▶ [Short problem]: Transcribe exactly the lines from the one containing "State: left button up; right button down" through the one containing "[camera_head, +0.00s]", both included, and leave out any pictures.

________

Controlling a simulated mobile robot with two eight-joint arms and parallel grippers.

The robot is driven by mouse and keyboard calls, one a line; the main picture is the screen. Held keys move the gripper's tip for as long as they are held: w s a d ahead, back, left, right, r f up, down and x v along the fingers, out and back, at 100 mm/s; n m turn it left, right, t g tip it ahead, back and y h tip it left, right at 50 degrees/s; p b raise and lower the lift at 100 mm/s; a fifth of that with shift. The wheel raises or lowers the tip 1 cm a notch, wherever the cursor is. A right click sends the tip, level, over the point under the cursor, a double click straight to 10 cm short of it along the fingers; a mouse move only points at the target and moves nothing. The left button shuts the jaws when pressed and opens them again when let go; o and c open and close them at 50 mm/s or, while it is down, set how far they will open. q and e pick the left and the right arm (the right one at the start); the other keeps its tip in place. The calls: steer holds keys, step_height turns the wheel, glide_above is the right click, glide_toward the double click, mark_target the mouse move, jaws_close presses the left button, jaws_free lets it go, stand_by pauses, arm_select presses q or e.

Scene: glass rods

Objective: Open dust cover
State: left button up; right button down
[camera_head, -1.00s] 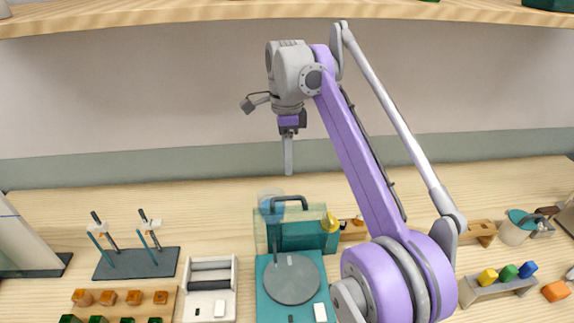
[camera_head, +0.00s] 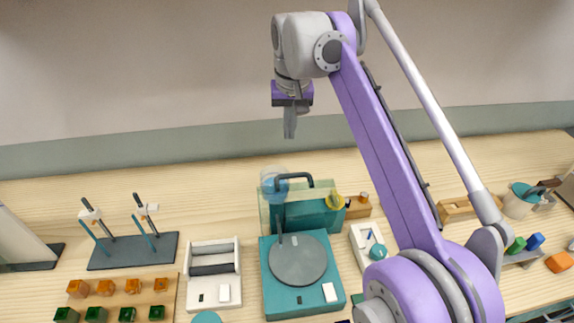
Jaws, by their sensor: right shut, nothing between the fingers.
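A teal turntable (camera_head: 268,295) with a round grey platter (camera_head: 298,258) sits on the table at the lower middle. A see-through greenish panel, which looks like its dust cover (camera_head: 264,215), stands upright along the turntable's back edge, clear of the platter. My right gripper (camera_head: 289,130) points down, shut and empty, above and behind the panel in the picture, apart from it. My left gripper is out of view.
Behind the panel are a teal box with a dark handle (camera_head: 296,176), a bluish round item and a yellow item (camera_head: 335,202). A white roller device (camera_head: 213,287) and a rod stand (camera_head: 134,251) are to the left. Coloured blocks (camera_head: 535,241) are at right.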

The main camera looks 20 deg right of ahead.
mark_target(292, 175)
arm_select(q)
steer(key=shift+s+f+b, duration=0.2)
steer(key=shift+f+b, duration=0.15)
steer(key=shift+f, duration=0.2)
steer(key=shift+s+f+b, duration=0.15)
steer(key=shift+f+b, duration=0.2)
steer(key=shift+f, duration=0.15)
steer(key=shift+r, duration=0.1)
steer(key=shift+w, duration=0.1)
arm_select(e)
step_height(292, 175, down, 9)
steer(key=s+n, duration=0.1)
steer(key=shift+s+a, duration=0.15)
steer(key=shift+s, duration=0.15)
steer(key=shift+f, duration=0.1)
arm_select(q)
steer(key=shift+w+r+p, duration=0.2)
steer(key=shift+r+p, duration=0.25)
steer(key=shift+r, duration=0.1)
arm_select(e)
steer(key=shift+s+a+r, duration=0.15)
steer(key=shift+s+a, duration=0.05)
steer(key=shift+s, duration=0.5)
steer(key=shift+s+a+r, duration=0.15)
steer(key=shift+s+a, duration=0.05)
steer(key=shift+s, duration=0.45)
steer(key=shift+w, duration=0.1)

________

▶ [Answer to this exercise]:
State: left button up; right button down
[camera_head, -1.00s] 
[camera_head, +0.00s] 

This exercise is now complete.